EXERCISE REQUIREMENTS: Restrict the output to the lines below starting at the one that contains "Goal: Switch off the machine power" and ending at the one that contains "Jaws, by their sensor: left", and restate them word for word, both ends included.

((

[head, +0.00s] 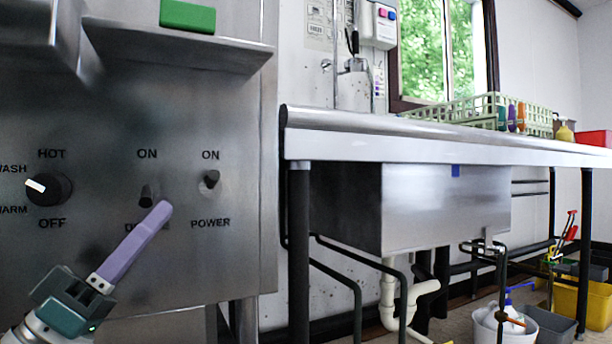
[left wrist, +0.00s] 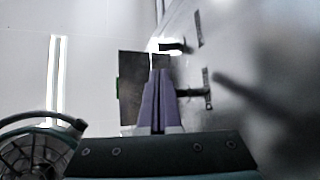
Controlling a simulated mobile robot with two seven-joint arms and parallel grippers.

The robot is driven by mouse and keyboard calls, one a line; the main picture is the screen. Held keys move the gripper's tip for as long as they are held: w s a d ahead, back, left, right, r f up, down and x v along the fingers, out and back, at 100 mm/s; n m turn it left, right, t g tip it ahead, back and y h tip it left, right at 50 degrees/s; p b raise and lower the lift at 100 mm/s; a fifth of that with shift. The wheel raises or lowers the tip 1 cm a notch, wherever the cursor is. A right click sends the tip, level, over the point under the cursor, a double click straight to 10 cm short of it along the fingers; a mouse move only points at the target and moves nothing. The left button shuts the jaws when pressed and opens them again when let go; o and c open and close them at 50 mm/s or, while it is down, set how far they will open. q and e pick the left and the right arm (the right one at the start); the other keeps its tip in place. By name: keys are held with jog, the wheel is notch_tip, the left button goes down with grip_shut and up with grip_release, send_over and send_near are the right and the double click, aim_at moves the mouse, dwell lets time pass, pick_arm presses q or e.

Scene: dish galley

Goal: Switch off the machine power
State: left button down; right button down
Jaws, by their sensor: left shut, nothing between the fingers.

))
((

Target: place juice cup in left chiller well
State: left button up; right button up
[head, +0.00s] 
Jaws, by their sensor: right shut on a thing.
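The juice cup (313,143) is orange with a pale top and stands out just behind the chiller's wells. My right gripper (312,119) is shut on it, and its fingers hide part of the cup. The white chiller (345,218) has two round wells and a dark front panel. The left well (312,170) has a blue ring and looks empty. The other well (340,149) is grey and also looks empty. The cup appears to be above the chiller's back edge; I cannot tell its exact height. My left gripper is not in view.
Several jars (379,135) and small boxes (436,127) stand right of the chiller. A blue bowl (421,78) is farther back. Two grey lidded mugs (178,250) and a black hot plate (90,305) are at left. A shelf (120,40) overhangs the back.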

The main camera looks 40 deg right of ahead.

))

FINAL ANSWER:
Goal: Switch off the machine power
State: left button down; right button down
Jaws, by their sensor: left shut, nothing between the fingers.

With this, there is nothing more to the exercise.